→ **PROBLEM REQUIREMENTS**:
Please reproduce the lines of the records below from the one holding "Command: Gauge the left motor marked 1" through the one holding "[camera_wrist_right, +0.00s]", inclusive, skipping all pictures.

(Manipulation episode records)
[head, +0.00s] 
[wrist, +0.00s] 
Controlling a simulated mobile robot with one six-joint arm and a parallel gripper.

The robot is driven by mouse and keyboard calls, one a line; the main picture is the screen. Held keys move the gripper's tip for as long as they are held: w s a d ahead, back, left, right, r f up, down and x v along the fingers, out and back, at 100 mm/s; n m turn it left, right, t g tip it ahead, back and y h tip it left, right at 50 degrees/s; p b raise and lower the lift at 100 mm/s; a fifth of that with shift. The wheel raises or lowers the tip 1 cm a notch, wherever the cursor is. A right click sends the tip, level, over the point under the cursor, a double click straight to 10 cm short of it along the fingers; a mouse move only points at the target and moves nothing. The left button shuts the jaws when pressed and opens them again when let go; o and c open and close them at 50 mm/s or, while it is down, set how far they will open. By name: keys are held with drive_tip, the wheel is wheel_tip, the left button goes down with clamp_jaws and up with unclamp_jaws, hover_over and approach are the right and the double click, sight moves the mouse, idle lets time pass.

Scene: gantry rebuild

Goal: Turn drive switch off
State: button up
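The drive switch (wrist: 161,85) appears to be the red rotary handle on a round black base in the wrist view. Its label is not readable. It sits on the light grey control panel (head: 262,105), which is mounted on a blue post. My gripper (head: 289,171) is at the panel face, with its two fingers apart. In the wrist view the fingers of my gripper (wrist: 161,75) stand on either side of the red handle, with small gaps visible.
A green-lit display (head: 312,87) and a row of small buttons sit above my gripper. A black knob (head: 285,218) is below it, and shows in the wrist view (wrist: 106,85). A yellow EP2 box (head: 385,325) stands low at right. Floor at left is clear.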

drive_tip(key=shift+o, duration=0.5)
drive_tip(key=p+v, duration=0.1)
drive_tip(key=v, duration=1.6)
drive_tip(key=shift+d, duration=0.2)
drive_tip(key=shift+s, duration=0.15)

...

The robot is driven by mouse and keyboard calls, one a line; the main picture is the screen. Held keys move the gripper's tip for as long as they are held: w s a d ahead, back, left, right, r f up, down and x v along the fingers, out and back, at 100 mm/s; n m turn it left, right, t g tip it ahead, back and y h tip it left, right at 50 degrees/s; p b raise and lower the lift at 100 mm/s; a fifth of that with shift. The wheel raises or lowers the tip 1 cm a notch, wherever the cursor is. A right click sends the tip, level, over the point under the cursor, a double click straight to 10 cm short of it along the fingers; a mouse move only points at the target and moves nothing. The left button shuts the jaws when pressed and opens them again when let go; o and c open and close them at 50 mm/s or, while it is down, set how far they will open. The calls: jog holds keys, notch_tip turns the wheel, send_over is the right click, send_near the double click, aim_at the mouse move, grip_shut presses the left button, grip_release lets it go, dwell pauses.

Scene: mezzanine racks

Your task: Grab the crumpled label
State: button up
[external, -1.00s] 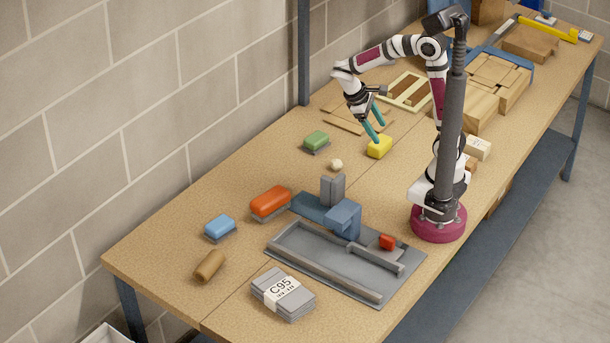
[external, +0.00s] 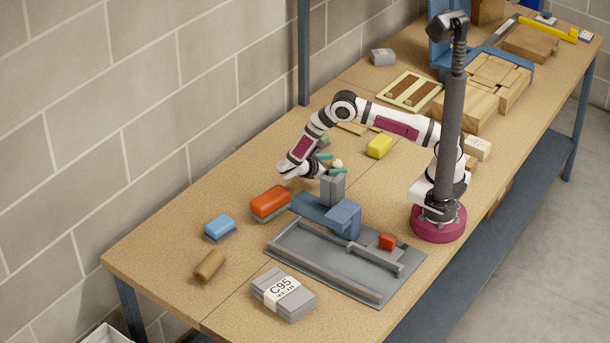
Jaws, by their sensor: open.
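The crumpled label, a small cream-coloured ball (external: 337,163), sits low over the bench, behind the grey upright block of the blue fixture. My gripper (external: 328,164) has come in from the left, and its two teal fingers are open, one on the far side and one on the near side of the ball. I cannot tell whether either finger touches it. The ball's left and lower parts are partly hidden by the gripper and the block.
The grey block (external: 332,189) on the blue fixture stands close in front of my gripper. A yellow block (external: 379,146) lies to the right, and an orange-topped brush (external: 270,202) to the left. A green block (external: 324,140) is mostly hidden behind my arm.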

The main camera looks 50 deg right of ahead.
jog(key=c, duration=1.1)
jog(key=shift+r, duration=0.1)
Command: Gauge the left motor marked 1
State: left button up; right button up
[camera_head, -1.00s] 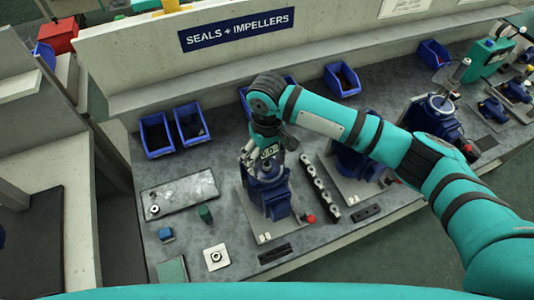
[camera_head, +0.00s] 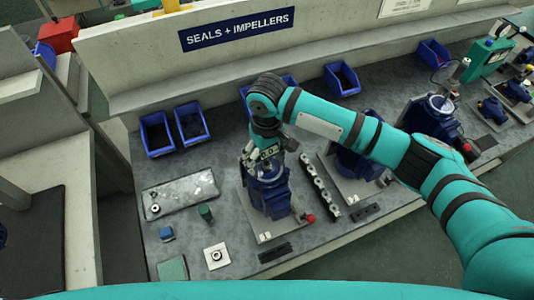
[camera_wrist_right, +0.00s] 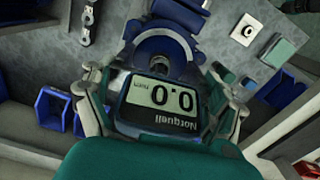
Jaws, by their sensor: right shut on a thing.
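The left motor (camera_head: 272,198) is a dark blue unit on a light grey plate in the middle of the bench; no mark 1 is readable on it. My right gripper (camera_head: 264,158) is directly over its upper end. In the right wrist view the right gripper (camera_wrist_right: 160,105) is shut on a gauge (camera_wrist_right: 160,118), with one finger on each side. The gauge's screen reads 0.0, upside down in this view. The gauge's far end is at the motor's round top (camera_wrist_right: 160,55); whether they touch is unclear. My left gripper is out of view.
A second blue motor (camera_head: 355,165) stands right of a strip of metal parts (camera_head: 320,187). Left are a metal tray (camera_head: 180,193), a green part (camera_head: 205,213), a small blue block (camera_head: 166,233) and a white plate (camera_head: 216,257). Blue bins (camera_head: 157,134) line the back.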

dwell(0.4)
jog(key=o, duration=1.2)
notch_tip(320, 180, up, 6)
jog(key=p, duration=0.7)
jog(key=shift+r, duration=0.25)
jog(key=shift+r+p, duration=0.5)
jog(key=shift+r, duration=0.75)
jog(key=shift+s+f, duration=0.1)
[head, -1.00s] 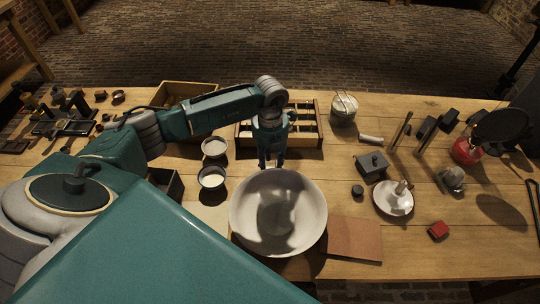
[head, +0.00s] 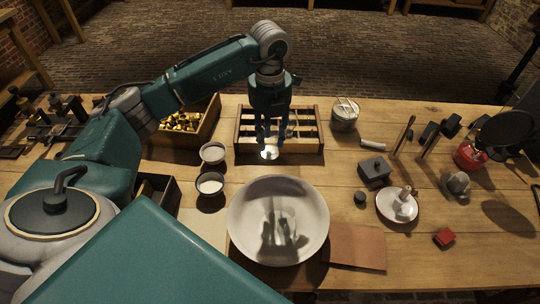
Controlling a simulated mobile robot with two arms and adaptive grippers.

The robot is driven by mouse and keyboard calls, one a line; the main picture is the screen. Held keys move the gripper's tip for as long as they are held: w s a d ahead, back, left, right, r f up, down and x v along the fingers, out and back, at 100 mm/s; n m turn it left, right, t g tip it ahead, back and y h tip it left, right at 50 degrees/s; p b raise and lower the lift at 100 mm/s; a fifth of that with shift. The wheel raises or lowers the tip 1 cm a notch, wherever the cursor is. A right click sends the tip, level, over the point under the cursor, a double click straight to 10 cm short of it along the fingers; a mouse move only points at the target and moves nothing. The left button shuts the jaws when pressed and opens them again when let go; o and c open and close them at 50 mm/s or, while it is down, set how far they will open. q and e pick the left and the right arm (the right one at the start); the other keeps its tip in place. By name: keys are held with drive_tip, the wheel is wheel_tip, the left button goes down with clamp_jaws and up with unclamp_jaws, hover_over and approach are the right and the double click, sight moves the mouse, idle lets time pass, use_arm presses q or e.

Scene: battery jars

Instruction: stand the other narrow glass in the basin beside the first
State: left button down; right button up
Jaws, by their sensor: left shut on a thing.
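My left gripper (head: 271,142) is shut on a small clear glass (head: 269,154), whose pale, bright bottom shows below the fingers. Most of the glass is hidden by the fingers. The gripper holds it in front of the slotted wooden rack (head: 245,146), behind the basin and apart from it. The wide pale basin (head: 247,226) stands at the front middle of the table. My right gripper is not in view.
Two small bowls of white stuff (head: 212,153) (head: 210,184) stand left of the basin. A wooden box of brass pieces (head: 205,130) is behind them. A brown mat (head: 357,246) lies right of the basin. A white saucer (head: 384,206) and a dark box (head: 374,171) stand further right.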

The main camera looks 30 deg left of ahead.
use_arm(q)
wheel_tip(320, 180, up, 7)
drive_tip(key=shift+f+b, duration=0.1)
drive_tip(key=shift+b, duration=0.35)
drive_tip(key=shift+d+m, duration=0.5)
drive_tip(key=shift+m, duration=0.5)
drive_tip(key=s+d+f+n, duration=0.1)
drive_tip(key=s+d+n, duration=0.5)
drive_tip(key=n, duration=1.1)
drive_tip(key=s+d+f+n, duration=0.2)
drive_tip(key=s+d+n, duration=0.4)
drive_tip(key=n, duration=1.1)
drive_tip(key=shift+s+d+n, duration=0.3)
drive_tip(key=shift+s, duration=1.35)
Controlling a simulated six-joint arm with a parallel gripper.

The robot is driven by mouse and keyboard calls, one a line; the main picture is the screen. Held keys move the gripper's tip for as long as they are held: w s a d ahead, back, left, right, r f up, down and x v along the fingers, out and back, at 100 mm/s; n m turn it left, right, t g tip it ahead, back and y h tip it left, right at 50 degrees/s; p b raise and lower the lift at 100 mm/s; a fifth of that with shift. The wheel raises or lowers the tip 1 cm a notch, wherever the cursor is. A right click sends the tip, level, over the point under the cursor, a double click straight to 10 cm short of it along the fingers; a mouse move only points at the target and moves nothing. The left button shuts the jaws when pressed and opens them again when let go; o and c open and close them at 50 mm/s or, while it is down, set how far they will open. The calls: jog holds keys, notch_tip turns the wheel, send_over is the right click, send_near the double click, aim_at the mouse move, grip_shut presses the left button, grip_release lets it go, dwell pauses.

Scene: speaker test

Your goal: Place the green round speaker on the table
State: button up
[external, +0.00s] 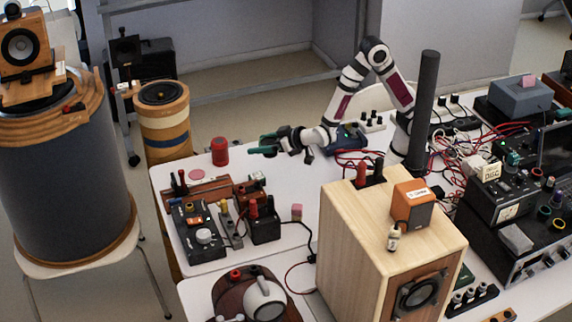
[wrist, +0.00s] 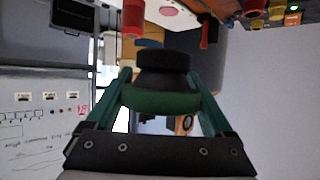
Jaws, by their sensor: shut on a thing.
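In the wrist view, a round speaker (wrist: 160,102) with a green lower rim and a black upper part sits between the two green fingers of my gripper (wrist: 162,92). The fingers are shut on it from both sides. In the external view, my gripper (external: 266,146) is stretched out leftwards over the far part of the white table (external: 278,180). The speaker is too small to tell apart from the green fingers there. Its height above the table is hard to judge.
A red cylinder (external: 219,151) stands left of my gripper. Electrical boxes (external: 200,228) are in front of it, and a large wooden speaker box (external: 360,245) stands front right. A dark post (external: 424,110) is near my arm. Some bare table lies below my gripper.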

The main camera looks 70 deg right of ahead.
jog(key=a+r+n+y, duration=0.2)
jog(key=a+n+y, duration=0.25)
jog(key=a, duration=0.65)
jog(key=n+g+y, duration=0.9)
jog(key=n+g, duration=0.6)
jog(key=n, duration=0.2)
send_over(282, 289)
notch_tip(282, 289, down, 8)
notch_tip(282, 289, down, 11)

→ **FULL ANSWER**:
Command: Gauge the left motor marked 1
State: left button up; right button up
[camera_head, -1.00s] 
[camera_head, +0.00s] 
[camera_wrist_right, +0.00s] 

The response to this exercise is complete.